■ **Instructions to follow**: Answer with one number: how many lines hold the string "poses".
|---|
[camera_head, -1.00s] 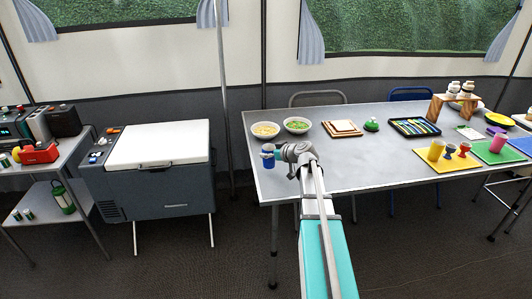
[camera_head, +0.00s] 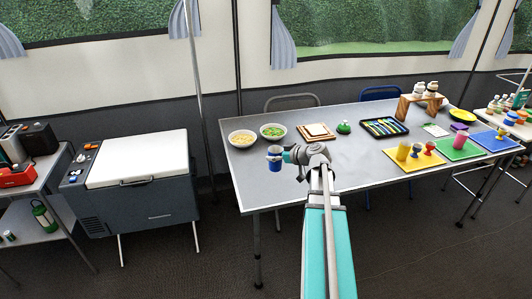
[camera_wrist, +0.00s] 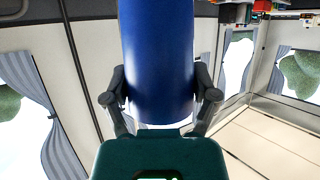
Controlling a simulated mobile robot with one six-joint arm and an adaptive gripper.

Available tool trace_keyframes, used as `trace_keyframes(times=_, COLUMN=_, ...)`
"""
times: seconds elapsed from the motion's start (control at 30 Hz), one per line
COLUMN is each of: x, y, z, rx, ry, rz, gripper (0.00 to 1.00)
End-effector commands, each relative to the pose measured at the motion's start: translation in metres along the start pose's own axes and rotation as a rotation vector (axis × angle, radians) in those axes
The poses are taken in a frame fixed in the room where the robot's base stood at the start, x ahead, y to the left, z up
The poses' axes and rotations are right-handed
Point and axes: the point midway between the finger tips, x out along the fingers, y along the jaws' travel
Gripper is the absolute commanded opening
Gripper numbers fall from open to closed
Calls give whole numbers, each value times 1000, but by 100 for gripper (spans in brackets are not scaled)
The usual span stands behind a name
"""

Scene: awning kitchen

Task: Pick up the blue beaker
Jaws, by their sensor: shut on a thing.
|---|
■ **Solution**: 2